→ **The problem**
Copy out the lines of the records below, and only those lines, from the one with "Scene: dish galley" through the one with "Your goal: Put", exactly as they appear.

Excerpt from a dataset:
--

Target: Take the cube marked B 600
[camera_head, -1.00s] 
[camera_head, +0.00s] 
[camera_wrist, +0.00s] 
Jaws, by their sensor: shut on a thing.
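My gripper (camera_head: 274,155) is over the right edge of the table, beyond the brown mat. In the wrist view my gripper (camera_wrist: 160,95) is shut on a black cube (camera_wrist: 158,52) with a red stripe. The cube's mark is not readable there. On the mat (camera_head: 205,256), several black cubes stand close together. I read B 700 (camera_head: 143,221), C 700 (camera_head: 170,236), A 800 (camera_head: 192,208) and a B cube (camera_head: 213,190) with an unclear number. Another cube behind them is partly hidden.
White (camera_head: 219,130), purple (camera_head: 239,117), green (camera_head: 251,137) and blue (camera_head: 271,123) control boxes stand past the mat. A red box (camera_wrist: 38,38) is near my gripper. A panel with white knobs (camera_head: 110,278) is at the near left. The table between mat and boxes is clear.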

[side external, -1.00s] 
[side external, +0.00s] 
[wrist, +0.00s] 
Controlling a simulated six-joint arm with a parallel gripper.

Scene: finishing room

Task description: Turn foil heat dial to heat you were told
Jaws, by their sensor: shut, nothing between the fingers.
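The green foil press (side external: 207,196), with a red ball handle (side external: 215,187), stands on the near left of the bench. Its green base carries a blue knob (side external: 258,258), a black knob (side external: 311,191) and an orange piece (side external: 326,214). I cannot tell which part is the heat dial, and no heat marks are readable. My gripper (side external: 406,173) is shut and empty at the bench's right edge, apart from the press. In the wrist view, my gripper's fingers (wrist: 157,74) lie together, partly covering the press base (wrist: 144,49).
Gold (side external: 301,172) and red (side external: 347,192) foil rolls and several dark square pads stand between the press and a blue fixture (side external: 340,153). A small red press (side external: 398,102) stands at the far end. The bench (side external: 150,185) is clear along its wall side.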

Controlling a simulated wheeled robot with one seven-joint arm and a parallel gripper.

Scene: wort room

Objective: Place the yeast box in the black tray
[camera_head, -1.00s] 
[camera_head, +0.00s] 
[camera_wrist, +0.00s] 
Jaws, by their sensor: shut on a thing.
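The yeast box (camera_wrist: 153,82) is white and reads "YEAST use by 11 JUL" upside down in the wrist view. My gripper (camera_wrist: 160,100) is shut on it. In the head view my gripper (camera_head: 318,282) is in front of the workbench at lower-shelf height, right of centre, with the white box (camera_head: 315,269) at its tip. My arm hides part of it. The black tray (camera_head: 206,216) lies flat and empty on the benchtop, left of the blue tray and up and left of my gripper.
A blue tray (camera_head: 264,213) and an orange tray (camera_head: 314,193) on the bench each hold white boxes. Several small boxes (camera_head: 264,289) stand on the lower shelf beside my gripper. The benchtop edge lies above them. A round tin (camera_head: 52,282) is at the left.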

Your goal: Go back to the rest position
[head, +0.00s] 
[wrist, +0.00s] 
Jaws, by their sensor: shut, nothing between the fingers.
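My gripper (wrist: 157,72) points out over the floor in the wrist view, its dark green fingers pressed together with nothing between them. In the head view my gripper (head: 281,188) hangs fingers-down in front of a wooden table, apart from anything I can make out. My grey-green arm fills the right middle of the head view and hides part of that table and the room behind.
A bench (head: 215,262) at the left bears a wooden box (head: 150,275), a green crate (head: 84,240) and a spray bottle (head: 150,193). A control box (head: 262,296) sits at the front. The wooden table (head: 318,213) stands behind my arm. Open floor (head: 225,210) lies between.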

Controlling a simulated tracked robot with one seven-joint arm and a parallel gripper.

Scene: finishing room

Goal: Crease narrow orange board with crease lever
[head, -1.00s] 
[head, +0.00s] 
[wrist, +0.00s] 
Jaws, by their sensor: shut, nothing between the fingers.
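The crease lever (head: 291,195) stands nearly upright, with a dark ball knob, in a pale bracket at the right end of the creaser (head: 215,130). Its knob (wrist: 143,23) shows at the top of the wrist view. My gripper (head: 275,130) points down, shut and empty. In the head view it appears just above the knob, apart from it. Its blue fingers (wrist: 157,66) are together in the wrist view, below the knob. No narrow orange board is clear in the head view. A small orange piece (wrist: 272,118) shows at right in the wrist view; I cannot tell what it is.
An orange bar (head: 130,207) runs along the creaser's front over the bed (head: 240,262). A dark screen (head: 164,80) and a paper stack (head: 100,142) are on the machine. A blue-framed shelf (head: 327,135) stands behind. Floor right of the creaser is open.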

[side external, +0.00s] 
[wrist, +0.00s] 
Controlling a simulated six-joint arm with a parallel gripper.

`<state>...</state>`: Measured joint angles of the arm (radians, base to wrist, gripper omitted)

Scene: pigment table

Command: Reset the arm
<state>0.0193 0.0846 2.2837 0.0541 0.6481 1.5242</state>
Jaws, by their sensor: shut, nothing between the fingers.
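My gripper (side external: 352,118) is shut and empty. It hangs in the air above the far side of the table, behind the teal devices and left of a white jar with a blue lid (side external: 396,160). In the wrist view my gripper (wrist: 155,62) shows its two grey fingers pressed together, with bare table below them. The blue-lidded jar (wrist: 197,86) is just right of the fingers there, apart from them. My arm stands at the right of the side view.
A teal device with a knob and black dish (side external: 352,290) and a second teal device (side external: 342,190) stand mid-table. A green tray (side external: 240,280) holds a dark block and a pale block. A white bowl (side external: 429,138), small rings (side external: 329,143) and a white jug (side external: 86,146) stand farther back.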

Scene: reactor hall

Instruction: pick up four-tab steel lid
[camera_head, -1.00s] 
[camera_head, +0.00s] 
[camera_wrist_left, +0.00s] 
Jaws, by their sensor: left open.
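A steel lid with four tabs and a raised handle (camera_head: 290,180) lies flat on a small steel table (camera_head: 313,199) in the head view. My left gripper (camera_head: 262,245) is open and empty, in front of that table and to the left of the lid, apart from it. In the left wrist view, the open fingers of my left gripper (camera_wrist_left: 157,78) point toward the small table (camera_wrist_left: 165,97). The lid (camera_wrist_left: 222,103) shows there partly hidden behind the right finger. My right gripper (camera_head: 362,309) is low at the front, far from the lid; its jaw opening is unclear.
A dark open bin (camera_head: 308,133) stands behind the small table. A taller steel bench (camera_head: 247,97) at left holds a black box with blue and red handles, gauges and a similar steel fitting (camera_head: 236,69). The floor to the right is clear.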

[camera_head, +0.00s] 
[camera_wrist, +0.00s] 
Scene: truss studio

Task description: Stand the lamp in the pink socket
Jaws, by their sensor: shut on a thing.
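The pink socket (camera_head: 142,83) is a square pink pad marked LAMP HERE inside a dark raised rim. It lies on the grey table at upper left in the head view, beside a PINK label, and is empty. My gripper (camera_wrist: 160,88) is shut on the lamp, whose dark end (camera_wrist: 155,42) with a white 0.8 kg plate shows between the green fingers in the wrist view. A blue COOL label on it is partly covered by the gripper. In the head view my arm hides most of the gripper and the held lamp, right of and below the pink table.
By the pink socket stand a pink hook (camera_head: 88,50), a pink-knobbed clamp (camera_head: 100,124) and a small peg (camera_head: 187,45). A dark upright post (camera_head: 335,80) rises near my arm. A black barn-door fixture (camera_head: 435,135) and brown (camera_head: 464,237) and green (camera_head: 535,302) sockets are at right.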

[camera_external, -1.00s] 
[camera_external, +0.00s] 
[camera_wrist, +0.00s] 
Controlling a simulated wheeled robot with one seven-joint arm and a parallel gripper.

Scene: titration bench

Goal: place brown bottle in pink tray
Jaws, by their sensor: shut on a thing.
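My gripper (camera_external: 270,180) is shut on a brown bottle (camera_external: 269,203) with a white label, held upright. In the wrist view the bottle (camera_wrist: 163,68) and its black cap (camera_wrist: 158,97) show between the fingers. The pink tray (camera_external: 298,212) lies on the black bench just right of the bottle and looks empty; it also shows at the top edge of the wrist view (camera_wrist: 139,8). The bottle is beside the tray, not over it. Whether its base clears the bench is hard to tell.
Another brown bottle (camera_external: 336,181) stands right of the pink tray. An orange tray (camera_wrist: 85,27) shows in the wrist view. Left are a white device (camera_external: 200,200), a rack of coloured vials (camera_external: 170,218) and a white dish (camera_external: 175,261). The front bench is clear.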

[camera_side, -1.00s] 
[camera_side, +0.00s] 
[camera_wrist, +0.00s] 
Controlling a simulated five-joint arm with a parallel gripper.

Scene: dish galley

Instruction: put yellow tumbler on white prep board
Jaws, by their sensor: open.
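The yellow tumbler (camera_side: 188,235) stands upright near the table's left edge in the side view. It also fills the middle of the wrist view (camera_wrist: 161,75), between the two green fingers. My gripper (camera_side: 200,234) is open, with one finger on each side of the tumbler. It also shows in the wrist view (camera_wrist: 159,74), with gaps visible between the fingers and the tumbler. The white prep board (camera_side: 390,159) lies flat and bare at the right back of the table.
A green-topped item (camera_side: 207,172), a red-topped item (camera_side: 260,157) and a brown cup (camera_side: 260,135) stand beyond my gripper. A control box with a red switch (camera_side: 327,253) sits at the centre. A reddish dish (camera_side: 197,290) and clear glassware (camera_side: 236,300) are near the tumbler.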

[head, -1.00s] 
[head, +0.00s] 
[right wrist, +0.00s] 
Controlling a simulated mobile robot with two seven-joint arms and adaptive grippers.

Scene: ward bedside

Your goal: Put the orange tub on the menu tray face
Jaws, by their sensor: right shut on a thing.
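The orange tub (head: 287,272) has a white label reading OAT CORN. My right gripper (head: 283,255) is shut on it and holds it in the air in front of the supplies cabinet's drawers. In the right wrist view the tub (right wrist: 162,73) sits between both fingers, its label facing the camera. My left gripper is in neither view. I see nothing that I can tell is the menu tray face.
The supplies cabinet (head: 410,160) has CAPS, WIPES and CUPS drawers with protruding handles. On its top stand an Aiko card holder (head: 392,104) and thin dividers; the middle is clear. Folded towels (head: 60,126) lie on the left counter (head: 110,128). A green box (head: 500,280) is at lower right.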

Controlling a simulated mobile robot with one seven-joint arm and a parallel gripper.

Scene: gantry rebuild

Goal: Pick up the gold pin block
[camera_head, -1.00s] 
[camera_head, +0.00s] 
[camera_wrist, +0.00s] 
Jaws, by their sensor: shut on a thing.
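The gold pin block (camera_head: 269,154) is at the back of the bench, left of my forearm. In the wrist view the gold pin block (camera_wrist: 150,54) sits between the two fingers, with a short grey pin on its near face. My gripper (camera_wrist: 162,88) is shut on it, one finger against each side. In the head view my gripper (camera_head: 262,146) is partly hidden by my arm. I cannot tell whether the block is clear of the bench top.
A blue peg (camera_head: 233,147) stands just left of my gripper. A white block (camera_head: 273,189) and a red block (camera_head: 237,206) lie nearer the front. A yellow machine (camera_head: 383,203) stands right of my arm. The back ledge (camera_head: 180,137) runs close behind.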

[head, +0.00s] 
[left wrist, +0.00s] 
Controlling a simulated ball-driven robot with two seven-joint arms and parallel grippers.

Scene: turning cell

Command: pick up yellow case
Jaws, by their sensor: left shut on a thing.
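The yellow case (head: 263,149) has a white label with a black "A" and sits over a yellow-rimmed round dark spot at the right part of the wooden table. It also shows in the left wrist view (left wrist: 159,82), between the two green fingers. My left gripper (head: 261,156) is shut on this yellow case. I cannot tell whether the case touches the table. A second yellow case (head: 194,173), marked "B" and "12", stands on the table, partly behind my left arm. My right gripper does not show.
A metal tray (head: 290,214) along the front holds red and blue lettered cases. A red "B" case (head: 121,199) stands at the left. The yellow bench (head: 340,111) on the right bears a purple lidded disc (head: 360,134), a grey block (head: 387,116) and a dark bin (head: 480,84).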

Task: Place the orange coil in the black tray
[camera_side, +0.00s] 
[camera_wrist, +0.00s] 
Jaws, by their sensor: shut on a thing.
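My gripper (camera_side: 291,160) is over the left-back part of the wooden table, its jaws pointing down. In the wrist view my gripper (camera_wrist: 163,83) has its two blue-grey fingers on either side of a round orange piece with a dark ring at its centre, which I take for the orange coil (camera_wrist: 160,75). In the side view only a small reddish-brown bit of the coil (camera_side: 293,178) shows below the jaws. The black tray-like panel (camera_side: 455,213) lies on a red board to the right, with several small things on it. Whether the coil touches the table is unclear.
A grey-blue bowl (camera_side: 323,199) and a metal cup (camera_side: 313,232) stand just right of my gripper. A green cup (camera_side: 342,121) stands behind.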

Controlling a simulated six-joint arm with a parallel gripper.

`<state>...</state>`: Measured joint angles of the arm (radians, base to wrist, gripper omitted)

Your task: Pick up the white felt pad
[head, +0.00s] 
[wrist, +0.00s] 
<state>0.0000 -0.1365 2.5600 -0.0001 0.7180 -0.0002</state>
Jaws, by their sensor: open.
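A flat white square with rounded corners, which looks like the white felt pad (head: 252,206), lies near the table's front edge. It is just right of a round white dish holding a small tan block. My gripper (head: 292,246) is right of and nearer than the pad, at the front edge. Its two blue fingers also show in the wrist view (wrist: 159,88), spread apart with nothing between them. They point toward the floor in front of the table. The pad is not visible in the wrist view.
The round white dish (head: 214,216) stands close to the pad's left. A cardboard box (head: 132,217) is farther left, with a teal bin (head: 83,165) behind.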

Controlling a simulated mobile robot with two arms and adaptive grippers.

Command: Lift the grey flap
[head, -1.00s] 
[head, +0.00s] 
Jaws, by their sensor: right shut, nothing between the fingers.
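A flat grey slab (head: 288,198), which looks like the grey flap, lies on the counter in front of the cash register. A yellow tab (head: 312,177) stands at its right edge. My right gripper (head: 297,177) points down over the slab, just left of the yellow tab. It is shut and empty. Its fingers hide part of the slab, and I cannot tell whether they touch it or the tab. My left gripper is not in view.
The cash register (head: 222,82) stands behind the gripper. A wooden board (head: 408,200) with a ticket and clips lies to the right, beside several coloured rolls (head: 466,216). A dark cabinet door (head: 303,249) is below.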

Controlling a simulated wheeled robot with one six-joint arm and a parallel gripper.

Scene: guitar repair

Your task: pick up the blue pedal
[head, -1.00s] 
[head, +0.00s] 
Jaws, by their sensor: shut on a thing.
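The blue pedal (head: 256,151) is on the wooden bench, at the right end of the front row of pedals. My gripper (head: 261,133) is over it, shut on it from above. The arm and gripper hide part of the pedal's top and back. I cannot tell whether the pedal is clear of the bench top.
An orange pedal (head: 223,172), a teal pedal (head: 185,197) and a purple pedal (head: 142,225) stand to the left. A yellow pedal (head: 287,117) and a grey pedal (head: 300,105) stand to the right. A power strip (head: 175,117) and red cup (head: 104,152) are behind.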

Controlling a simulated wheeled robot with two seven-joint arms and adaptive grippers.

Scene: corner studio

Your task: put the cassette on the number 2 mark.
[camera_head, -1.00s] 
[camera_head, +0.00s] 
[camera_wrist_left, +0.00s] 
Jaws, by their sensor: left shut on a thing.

--

→ **Worked answer**
Scene: dish galley

Instruction: put yellow tumbler on white prep board
Jaws, by their sensor: open.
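The yellow tumbler (camera_side: 188,235) stands upright near the table's left edge in the side view. It also fills the middle of the wrist view (camera_wrist: 161,75), between the two green fingers. My gripper (camera_side: 200,234) is open, with one finger on each side of the tumbler. It also shows in the wrist view (camera_wrist: 159,74), with gaps visible between the fingers and the tumbler. The white prep board (camera_side: 390,159) lies flat and bare at the right back of the table.
A green-topped item (camera_side: 207,172), a red-topped item (camera_side: 260,157) and a brown cup (camera_side: 260,135) stand beyond my gripper. A control box with a red switch (camera_side: 327,253) sits at the centre. A reddish dish (camera_side: 197,290) and clear glassware (camera_side: 236,300) are near the tumbler.

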[head, -1.00s] 
[head, +0.00s] 
[right wrist, +0.00s] 
Controlling a simulated mobile robot with two seven-joint arms and adaptive grippers.

Scene: ward bedside

Your goal: Put the orange tub on the menu tray face

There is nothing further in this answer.